Friday, November 12, 2010

Diaries - highly effective Balcony Gardening tools for 2011

To make an average balcony garden, trowel, watering can and secateurs are probably enough.
But if you want to amaze yourself, you will need to bring out the big guns - a diary.


Successfully De clutter - put a date on it.
Doorstep, courtyard and balcony gardens have the potential to be the loveliest places you can spend time - fragrant, dappled, highly frequented and intensively cared for.
But their very strength - easy access - is also their weak point, as they end up being dumping ground for unlovely 'junk', and the downward spiral of neglect begins.
If its contributing, its not junk. Photo: Omotesando cafe garden, Tokyo

To help you tell the truth to yourself about the junk you will use "one day", get out your diary.
Write in exactly which day that you are going to do it - repaint the unattractive set of draws, overhaul the rusty bike, fill all the tiddly plastic pots with seedlings for friends. The act of writing it down is usually enough to make you face the fact - the love is gone, its time to move on.

Successfully shop - use anticipation, not regret

Desire to plant bulbs is at its strongest in spring, when all those beautiful bluebells are swaying in the thin spring sunshine. Who has an appetite for bluebells in Autumn? Nobody, but that's when you have to plant them. So when you start coveting your neighbours spring peas, summer Lilies, or Autumn figs, put a shopping date six months ahead in your diary, and when the time comes around, trust yourself, obey yourself, and just buy it, feeling like it or not.
You will be grateful six months later.

Autum apples and yuzu, with mirror, lantern, and postbox,
Omotesando Edge garden, Tokyo


Rhythm has Power - plant according to lunar cycles
Does a waxing or waining moon have an effect on your pot plant's productivity? I can't really say, because like most city people, I'm kind of 'lunar illiterate'. I'll get around to observing and experimenting with it one of these days though.

As the moon wains, we switch from
generative activities such as planting,
to restorative ones -
composting, preparing pots, trimming.

But I do have two things to say:
1. If those leathery, taciturn, professional farmers bother to plant according to moon cycles, its probably got value.

2. People who have delightful gardens, children, and businesses are often people who do as they decide, and don't let themselves be bossed around by how they feel.
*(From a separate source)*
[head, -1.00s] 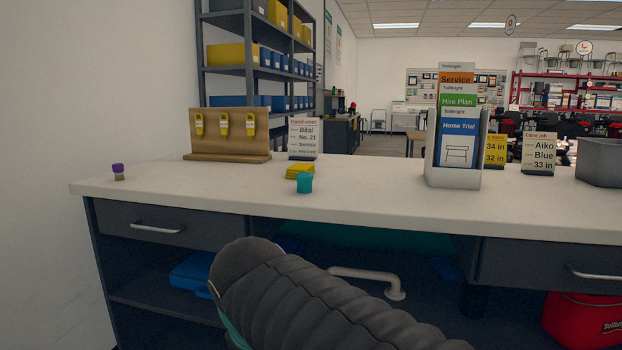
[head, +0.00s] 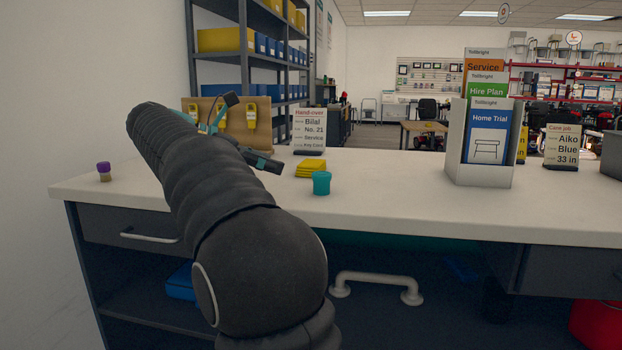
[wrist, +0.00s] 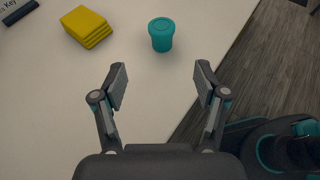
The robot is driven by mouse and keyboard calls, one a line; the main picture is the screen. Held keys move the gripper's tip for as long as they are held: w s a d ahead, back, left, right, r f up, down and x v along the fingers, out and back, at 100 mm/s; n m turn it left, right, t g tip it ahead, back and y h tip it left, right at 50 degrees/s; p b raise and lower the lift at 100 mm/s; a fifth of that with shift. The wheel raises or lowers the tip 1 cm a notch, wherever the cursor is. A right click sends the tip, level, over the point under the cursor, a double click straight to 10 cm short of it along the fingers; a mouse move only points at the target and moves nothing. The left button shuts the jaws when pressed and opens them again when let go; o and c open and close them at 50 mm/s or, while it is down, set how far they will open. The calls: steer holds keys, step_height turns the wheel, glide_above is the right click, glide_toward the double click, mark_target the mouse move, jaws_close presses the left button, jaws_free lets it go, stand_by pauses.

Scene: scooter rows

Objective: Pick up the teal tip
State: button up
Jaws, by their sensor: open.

They are also brave about identifying EVERYTHING they need to complete a task, and going out and gathering it all up before starting.
I don't 'feel like' planting those struggling seedlings I bought a whole month ago. Which is fortunate, because by co-incidence, I have no potting mix left, don't have a big enough pot, and can't find my trowel anyway. Its amazing how quickly my feelings change when I schedule into my diary a way to get these missing bits of the puzzle, and everything just falls into place. Before the Full moon.

Gift Giving time - Making it Irresistible

If you enjoy a pot plant in your own garden a few months (or years) before giving it away as a birthday present, its not 'second hand' its 'tried, tested and invested in'. You can warn your special friend of the perils their new pot-plant might face, and maybe toss in some white oil or whatever is needed for when trouble inevitably strikes.

My former balcony garden, now bringing joy to friends all over Melbourne

Work out who gets a present and when. Then find out what flowers or fruits are in blossom then, and enjoy some luxurious shopping, holding in mind the people you are grateful to have in your life. Presents are even more valuable when given freely for no special reason or day, but if you aren't pro-active about putting a 'no-reason' present date in your diary, it will just end up a late birthday/Christmas present after all.

My Favourite diaries:

I've just ordered my 14th Caspari Slim calender diary,
The covers are pretty, it fits in my handbag, and it doesn't have lines, which means it doesn't force me into writing a certain amount - I react badly to any attempt to hem me in.


I'm looking forward to getting back to Australia and getting my 2011 Permaculture Diary, put together by my talented friend, Michele Margolis. Its got stories that get my energy going, people to make friends with, what-to-plant-when guides. Best of all, every image, every corner in it looks beautiful.
When people ask 'what's Permaculture' I can just hand it to them proudly, and let them go for a wander in the lovely world co-created by Michele, her culture-creating contributors, and of course, the people who buy the diaries and keep it all going.